O governo interino das Armas foi entregue a um novo oficial, o coronel graduado de cavalaria Francisco Guedes de Carvalho Meneses da Costa, antigo governador de Moçambique. Nesse mesmo dia, novo destacamento do Regimento de Artilharia n.º 4 chegou ao Porto e a Junta Provisional do Supremo Governo decidiu reorganizar o Exército, de acordo com a sua antiga estrutura.

Em Bragança, no dia 11 de Junho, o general Sepúlveda tinha tomado conta do poder criado por pressão da população, escrito para Lisboa afirmando que os tumultos estavam controlados, sido eleito presidente da junta de governo, criada em 21 de Junho, e mandado recriar os antigos cinco regimentos de linha e os cinco de Milícias da Província. Quando os corpos começaram a ter uma organização mínima, mandou algumas forças para os locais onde seria possível atravessar o rio Douro.

Vila Real sublevou-se em 16 de Junho, sob a direcção do comandante do Regimento de Cavalaria n.º 6, o tenente-coronel Francisco da Silveira. Enquanto antigo comandante do Corpo de Caçadores Voluntários de Trás-os-Montes, criado em 1801 durante a guerra com a Espanha e a França, mandou reorganizá-lo e entregou a formação das oito companhias aos seus antigos comandantes. A companhia de Vila Real dirigiu-se para a serra do Marão, ao saber da chegada de uma coluna francesa vinda da Beira.

O comandante-chefe francês soube dos acontecimentos no Porto três dias depois, em 9 de Junho.
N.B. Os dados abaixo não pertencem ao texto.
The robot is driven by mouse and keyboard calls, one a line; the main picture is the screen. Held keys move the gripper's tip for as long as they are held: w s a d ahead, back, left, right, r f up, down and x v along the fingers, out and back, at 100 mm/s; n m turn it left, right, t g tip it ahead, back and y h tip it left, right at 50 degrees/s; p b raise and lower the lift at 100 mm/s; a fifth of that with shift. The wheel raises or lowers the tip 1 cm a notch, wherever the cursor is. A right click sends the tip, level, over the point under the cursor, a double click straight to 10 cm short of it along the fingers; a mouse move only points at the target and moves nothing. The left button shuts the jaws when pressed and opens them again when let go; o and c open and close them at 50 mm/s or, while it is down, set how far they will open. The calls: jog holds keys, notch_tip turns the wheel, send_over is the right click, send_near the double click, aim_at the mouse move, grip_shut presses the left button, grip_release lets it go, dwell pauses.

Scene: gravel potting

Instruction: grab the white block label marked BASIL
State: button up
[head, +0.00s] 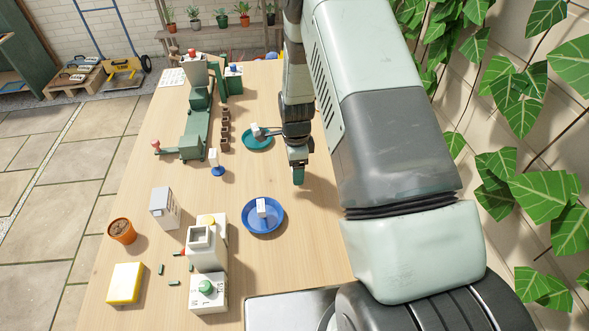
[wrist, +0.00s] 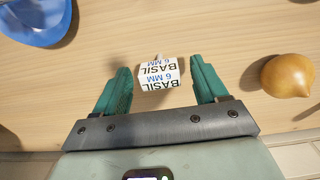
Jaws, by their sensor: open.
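The white block label marked BASIL (wrist: 159,75) stands in the wrist view, with "BASIL" and "6 MM" printed on its faces. My gripper (wrist: 159,69) is open, with one green finger on each side of the block and a visible gap to both. It holds nothing. In the head view my gripper (head: 298,180) hangs over the right part of the table, and I cannot make out the BASIL block there.
A round brown bulb (wrist: 288,75) lies right of the fingers. A blue dish (wrist: 45,32) is at the upper left. In the head view, a blue saucer (head: 246,224) and a teal saucer (head: 250,145) each hold a white block. White and green machines stand further left.

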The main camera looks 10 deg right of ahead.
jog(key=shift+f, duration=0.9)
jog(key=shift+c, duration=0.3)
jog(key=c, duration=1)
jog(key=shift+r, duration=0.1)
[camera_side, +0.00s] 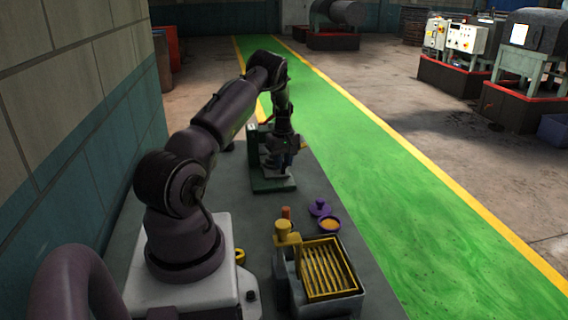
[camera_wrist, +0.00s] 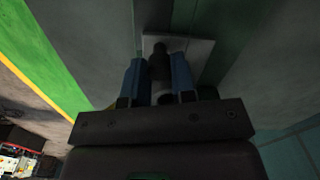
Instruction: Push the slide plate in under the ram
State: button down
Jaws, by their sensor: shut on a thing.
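In the wrist view, a pale grey plate (camera_wrist: 201,48), which looks like the slide plate, lies on a dark green base (camera_wrist: 184,16). A dark upright knob (camera_wrist: 159,60) stands on the plate. My gripper (camera_wrist: 160,72) has its two blue fingers on either side of this knob and is shut on it. In the side view, my gripper (camera_side: 284,164) is low over the green fixture (camera_side: 272,186) at the far end of the bench. My wrist and fingers hide most of the plate there. I cannot make out the ram clearly in either view.
Nearer on the grey bench (camera_side: 228,200) stand a purple lidded piece (camera_side: 319,208), a purple dish with orange contents (camera_side: 329,225), and a grey box with a yellow slatted tray (camera_side: 327,270). A wall (camera_side: 75,120) runs along the left.

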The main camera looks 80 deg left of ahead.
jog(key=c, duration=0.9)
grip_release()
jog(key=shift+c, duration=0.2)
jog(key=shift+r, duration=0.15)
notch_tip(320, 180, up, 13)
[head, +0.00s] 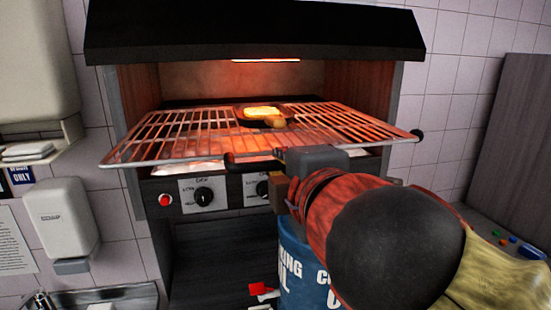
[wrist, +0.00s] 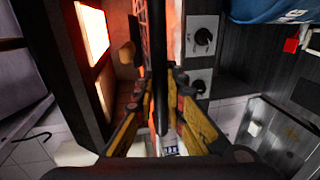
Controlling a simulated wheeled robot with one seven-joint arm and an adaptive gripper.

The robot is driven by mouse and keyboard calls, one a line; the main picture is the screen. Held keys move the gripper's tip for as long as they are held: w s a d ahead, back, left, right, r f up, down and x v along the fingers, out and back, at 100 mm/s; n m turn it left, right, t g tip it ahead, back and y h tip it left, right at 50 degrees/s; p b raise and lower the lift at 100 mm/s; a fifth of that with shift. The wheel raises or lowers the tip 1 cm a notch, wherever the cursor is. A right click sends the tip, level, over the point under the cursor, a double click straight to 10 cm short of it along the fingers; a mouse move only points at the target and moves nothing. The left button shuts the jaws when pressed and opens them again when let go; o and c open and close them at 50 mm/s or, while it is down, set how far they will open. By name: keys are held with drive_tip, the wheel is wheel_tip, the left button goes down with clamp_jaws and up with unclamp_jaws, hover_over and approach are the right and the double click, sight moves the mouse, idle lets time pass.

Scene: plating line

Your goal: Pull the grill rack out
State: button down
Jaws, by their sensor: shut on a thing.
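The grill rack (head: 165,135) is a wire grid that sticks out of the front of the grill (head: 255,32), tilted in the picture and glowing orange toward the inside. A black handle bar (head: 240,160) runs along its front edge, partly hidden by my arm. My gripper (wrist: 160,88) is shut on this bar, with yellow fingers on both sides of it in the wrist view. In the head view my gripper (head: 279,178) is mostly hidden behind my wrist. A small dark dish (head: 263,113) with yellow food sits on the rack, a round brown piece at its front.
Below the rack is a panel with dials (head: 204,195) and a red light. A blue cooking oil drum (head: 299,262) stands close beneath my arm. A soap dispenser (head: 61,217) hangs at the left. The air left of my arm, before the rack, looks clear.

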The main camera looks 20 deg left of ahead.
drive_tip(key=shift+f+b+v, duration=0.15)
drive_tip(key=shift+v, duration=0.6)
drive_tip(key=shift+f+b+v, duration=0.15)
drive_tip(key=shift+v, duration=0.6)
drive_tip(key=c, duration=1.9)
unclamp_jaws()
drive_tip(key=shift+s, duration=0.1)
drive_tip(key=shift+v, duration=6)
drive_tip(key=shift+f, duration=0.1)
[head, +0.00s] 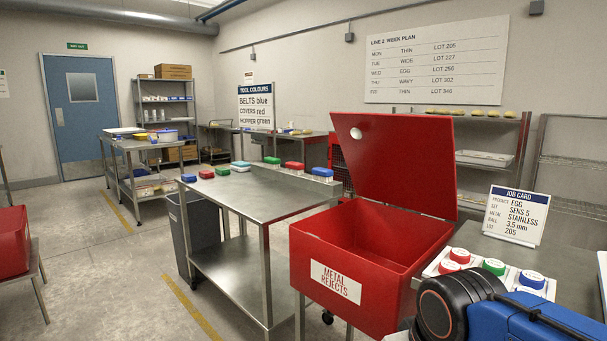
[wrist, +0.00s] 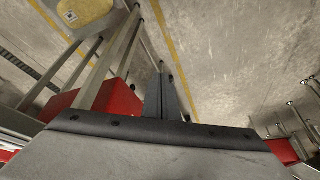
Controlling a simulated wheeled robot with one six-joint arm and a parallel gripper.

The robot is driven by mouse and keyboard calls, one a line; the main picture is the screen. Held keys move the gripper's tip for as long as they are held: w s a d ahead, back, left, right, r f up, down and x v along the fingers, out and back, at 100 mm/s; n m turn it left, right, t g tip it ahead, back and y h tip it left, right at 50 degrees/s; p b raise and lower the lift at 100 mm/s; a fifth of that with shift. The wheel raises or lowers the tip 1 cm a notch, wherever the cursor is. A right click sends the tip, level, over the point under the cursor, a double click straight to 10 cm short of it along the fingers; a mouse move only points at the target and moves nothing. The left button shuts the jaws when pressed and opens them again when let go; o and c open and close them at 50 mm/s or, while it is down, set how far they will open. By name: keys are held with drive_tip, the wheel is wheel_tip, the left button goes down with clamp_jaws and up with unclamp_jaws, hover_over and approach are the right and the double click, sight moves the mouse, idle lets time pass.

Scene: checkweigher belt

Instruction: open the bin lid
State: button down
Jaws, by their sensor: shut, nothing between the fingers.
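The red bin (head: 335,285), labelled METAL REJECTS, stands right of centre in the head view. Its red lid (head: 405,165) stands raised and tilted up from the bin, with a round white knob (head: 356,133) near its upper left corner. The bin's inside is exposed and I see nothing lying in it. My gripper (wrist: 160,78) shows in the wrist view with its dark fingers together and nothing between them. A red surface shows left of the fingers there; I cannot tell what it belongs to. In the head view only parts of my arm show, at lower right; my gripper does not.
A steel table (head: 245,195) with several coloured blocks along its edges stands left of the bin. A grey waste bin (head: 200,237) is beside it. A button panel (head: 487,270) and a job card (head: 515,215) are at right. Open floor lies at left.

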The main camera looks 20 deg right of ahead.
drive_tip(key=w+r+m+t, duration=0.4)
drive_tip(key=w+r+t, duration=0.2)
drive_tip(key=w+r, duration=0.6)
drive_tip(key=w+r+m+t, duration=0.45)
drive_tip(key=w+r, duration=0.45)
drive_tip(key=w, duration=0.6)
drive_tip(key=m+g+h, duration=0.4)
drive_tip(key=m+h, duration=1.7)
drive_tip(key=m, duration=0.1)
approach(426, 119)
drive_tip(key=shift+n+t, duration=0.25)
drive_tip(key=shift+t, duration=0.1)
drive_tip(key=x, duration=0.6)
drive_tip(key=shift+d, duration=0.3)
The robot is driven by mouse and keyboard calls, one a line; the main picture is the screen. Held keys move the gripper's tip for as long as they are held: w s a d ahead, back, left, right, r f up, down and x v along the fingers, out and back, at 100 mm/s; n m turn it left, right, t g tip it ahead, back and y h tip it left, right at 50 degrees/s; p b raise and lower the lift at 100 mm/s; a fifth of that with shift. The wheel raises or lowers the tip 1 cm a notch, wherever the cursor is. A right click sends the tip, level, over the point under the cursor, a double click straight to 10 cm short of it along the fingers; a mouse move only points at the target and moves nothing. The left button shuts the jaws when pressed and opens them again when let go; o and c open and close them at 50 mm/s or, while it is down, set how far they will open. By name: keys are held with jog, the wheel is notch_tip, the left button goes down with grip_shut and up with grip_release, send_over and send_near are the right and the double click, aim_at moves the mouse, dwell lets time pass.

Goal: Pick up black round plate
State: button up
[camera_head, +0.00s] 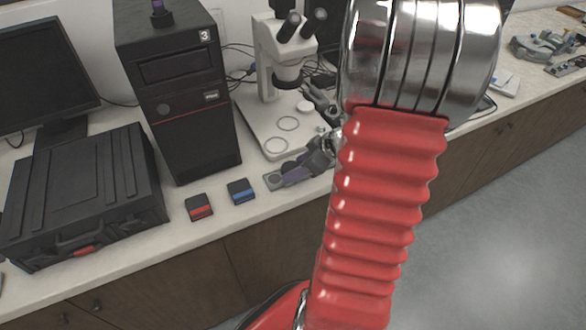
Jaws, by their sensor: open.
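I cannot make out a black round plate in this view; my arm hides part of the bench. My gripper (290,134) shows partly at the left edge of my red arm, beside the microscope's base. Its dark jaws look spread apart, with nothing seen between them. The wrist behind it is mostly hidden by my arm.
A white microscope (264,50) stands at the back of the white bench (190,250). Left of it are a black computer tower (195,125), a black case (85,190) and a monitor (40,75). A red-marked block (198,207) and a blue-marked block (241,191) lie in front.

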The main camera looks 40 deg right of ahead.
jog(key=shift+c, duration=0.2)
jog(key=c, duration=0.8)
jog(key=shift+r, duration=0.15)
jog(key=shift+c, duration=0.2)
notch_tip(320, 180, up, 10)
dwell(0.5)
No dia seguinte, de acordo com um plano acordado desde 28 de Maio5, prendeu e desarmou todas as tropas espanholas ainda em Portugal e colocou-as nos navios de guerra portugueses, fundeados no meio do Tejo, que não tinham podido deslocar-se para o Brasil em Novembro de 1807.

Em 12 de Junho Junot enviou ordens a Loison para se dirigir para o Porto a tomar o comando das províncias do Norte. Tendo recebido as ordens no dia 16, o recém-nomeado conde do Império saiu de Almeida no dia seguinte, 17 de Junho. A coluna militar chegou a Lamego no dia 20. No dia 21 atravessou o rio na barca da Régua e dirigiu-se para Amarante. As forças militares que o tenente-coronel Silveira organizou com a ajuda dos seus antigos subordinados, todos oficiais dos regimentos de Trás-os-Montes, esperaram a força de Loison na Serra do Marão. A vinda dos franceses era conhecida desde dia 19.6 Como Harriot Slessor, viúva do general John Slessor,7 escreveu “no nosso lado do rio, que Loison tinha atravessado, não havia nada parecido com um exército para lhe resistir, mas havia um pequeno grupo de quarenta homens que se tinham reunido com um pequeno capitão, seu comandante, da altura do Pequeno Pulgar.”8 Atacaram primeiro a vanguarda, atraindo a coluna francesa para as alturas, e depois, demasiado cedo, a retaguarda. A tentativa de envolvimento da coluna de Loison não surtiu efeito, mas fez com que o general fosse obrigado a recuar, atravessasse novamente o rio Douro e se recolhesse a Almeida, onde chegou no dia 1 de Julho. Era uma vitória muito importante, essencial para o futuro das revoltas dos povos ibéricos, pelas reacções que provocou, mais do que pelos seus aspectos militares.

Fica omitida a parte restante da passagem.